**Written task:** In the listing below, count the lines containing the string "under" and state only the number.

**Information provided:**

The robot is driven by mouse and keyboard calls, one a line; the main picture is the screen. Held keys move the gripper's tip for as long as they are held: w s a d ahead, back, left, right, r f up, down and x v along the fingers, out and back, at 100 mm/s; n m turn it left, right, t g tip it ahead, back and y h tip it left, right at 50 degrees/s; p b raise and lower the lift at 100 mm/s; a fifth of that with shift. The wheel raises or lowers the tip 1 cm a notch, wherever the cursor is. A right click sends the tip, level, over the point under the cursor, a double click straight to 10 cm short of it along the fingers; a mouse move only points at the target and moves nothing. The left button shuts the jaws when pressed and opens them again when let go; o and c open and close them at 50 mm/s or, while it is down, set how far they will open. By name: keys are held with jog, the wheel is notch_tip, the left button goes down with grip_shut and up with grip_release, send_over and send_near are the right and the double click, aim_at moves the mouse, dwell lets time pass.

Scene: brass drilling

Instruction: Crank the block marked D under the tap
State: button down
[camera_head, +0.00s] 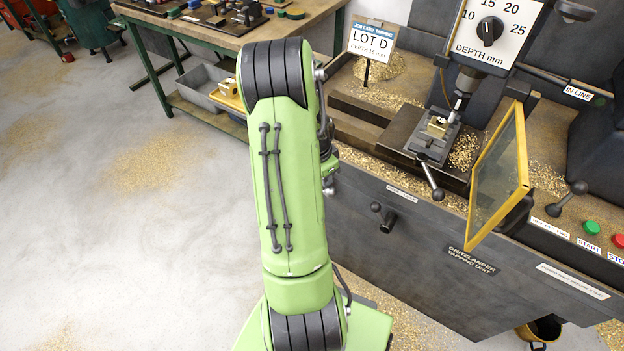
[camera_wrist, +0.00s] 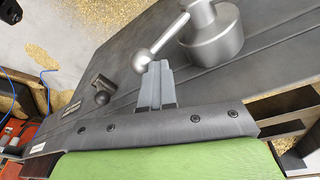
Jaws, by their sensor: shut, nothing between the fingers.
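In the head view, a brass block (camera_head: 437,127) sits in the grey vise (camera_head: 432,145) on the machine bed, close below the tap spindle (camera_head: 461,100); its marking is not legible. A sign reading LOT D (camera_head: 370,42) stands behind to the left. In the wrist view, a bright metal crank (camera_wrist: 210,38) has a round hub and an arm ending in a ball. My gripper (camera_wrist: 158,68) is shut and empty, its tips close beside that ball; contact cannot be told. My arm hides the gripper and this crank in the head view.
A yellow-framed guard (camera_head: 498,175) stands right of the vise. A dark ball lever (camera_head: 385,217) sticks out of the machine front, and another ball handle (camera_head: 437,193) hangs before the vise. Start and stop buttons are at right.

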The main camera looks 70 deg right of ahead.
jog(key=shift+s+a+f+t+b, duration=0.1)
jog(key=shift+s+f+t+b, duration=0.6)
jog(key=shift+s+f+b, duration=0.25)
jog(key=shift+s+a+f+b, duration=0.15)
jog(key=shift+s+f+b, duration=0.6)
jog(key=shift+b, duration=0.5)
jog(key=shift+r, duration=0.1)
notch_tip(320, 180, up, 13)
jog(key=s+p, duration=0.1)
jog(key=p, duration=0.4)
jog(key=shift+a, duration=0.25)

**Response:** 2